Rubies from a New Deposit in Zahamena National Park, Madagascar
In July 2015, news circulated through the trade about a ruby discovery south of Andilamena, near Lake Alotra (figure 1). Photos of clean, attractive stones of over 10 carats were shared on social media by Malagasy and Sri Lankan gem merchants. Several thousand unlicensed miners quickly descended on the area, creating serious conservation concerns as the new deposit was located inside Zahamena National Park. In August 2015, the Malagasy government sent soldiers to close the mining site. But because the area is very remote, they could not maintain their presence longer than a month. As soon as the soldiers departed, the miners returned in numbers.
Gem-quality rubies and sapphires are not unknown in northeastern Madagascar: They were first found in 2000, east of Andilamena and west of Vatomandry (Summer 2001 GNI, pp. 147–149).
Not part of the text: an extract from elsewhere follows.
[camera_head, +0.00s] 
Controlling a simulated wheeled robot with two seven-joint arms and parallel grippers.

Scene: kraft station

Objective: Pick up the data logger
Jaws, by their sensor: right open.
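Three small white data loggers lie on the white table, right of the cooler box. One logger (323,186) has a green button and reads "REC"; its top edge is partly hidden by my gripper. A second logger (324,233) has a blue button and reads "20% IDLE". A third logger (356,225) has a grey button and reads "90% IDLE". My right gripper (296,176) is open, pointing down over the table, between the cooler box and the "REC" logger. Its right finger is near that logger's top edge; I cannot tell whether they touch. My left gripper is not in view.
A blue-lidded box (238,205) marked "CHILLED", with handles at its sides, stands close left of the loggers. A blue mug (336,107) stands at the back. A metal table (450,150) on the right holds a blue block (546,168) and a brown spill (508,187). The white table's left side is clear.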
These discoveries were followed by a blue sapphire deposit near Andrebabe, a few kilometers south of Andilamena, in 2002 (www.ruby-sapphire.com/madagascar_ruby_
sapphire.htm). Ruby mining was limited until 2004, when demand for the heavily fractured material from Andilamena dramatically increased with the advent of the lead-glass filling treatment developed in Thailand between 2001 and 2004. Visiting the deposit in June and September 2005, author VP could see that more than 10,000 miners were living and working in the jungle (www.rwwise.com/madagascar1.html). In 2011 and 2012, two new discoveries occurred in the region. The first was a pink and blue sapphire deposit near Mandraka village, north of Toamasina. In 2012, a deposit was discovered east of Didy (www.giathai.net/pdf/Didy_Madagascar_US.pdf). That deposit produced some large, clean, and attractive rubies and blue sapphires. More discoveries followed—near Bemainty, north of Didy, for instance—but either the gems were ordinary or the rush was short-lived. In 2015, a new blue sapphire rush occurred near Andrebabe in February, followed by a ruby discovery near Ambodivoangy village in July (http://lotusgemology.com/index.php/library/articles/322-blood-red-rubies-from-madagascar-lotus-gemology).
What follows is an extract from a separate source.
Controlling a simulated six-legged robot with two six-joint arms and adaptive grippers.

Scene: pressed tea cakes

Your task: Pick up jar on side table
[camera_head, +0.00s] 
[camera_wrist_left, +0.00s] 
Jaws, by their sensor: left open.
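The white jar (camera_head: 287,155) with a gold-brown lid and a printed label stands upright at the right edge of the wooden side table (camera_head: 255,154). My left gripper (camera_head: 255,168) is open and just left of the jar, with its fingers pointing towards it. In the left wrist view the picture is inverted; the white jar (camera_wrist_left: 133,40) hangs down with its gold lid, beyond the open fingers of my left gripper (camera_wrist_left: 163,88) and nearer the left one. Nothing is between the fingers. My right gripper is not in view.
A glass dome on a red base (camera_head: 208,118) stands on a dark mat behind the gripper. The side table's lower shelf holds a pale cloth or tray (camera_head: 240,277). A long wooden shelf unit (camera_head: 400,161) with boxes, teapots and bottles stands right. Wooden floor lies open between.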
From September 23 to October 6, 2015, a GIA field expedition team collected samples at the mines. After three days of walking in the jungle, the team was able to visit the new mining sites (figure 2), located about four hours’ walking distance from Ambodivoangy. There they witnessed some illegal ruby mining activity by artisanal miners at two different sites, located in a valley at 17°37'60''S 48°52'19''E and along a creek in a forested area at 17°38'26''S 48°52'38''E. They confirmed that the deposit was indeed located inside Zahamena National Park. Approximately 500 people were seen at the lower mining site, while about the same number worked in the forest along a stream where ruby-rich gravels were collected (figure 3).
The local trading center was in Andrebakely, with mainly Malagasy buyers, while foreign buyers (typically from Sri Lanka) waited for local miners and businessmen at Tanambe and Andilamena. In both towns, more than 20 Sri Lankan buying offices were visible, mostly in houses with painted signs for the different companies.
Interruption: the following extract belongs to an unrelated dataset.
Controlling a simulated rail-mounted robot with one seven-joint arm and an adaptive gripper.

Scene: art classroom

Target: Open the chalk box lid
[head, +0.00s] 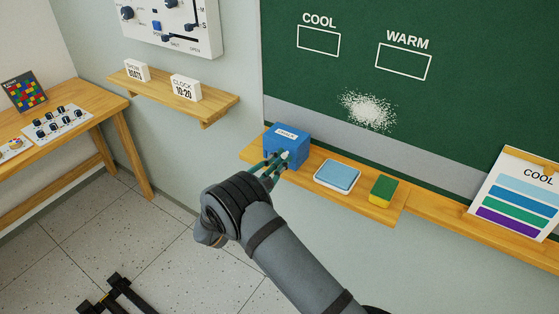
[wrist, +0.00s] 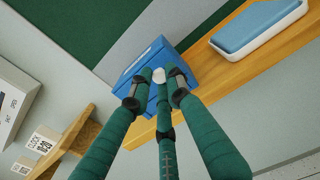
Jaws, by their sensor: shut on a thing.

The new deposit is located about halfway between the old ruby deposit in the jungle east of Andilamena (discovered in 2000) and the rush that occurred at Didy in 2012 (www.giathai.net/pdf/Didy_Madagascar_US.pdf). The rubies from Zahamena share obvious similarities with those from Andilamena, such as their inclusions (mainly zircon and rutile crystals associated with rutile needles) and trace-element composition. Therefore, it is likely that these deposits are related, and a huge ruby and sapphire deposit could be hidden under the jungle in northeastern Madagascar.
Back at GIA’s Bangkok lab in October 2015, the samples were fabricated and data was collected from them; a more extensive study is in progress. At this point it is interesting to note that the rubies from the Zahamena deposit have a very similar aspect to those from amphibole-related African deposits such as Montepuez in Mozambique, Chimwadzulu in Malawi, and Winza in Tanzania. Their iron content is indeed much higher than that of the marble-type rubies mined in Myanmar, Vietnam, Afghanistan, or Tajikistan. The shape of the crystals is generally tabular but not as flat as what is commonly found in Mozambique, meaning that faceted stones with good proportions can be produced. The new material is on average more included than the ruby from Montepuez. But ultimately the limiting factor for this deposit is its location inside Zahamena National Park, where gem mining is illegal.